[GIVEN TASK] Go through the material below and copy all lines with "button".

──────────

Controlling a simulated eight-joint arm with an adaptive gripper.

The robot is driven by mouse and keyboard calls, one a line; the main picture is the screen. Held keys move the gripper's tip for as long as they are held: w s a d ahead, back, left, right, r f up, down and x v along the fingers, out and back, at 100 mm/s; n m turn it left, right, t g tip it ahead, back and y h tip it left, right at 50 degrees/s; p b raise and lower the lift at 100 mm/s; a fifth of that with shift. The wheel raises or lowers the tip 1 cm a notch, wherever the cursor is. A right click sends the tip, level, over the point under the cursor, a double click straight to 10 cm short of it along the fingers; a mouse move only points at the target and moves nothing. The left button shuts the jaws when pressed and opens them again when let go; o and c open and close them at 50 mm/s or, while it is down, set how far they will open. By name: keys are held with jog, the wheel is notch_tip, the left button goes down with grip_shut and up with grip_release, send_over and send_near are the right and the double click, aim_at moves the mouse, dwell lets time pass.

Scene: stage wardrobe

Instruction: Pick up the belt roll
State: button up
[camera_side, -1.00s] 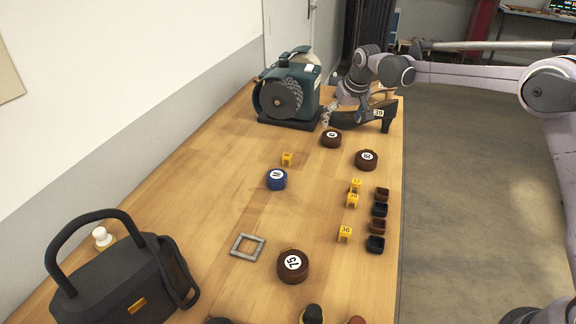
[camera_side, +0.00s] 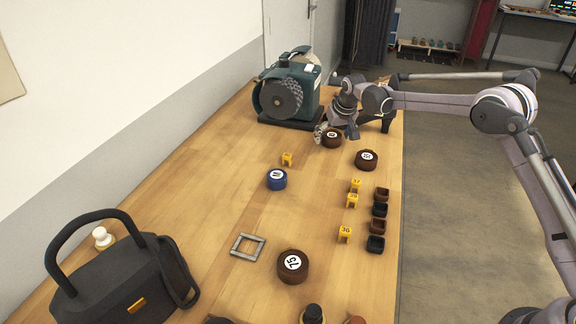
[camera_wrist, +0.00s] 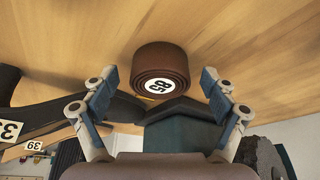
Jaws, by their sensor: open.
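A brown belt roll (camera_side: 331,139) with a round white number label lies flat on the table, in front of the green machine. In the wrist view a brown roll (camera_wrist: 161,66) sits between and just beyond my fingertips. My gripper (camera_side: 336,131) is at the nearer roll's far side, pointing down, its fingers apart. It is open and empty in the wrist view (camera_wrist: 159,78). Other rolls lie apart: a brown one (camera_side: 366,161) to the right, a blue one (camera_side: 277,181) and a large brown one (camera_side: 293,270) nearer the camera.
The green machine (camera_side: 288,93) stands behind left, and a dark shoe (camera_wrist: 120,107) close beside my gripper.

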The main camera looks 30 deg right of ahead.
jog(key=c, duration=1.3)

──────────

[WRITTEN RESPONSE]
The robot is driven by mouse and keyboard calls, one a line; the main picture is the screen. Held keys move the gripper's tip for as long as they are held: w s a d ahead, back, left, right, r f up, down and x v along the fingers, out and back, at 100 mm/s; n m turn it left, right, t g tip it ahead, back and y h tip it left, right at 50 degrees/s; p b raise and lower the lift at 100 mm/s; a fifth of that with shift. The wheel raises or lowers the tip 1 cm a notch, wherever the cursor is. A right click sends the tip, level, over the point under the cursor, a double click straight to 10 cm short of it along the fingers; a mouse move only points at the target and moves nothing. The left button shuts the jaws when pressed and opens them again when let go; o and c open and close them at 50 mm/s or, while it is down, set how far they will open. By name: keys are held with jog, the wheel is notch_tip, the left button goes down with grip_shut and up with grip_release, send_over and send_near are the right and the double click, aim_at moves the mouse, dwell lets time pass.
State: button up

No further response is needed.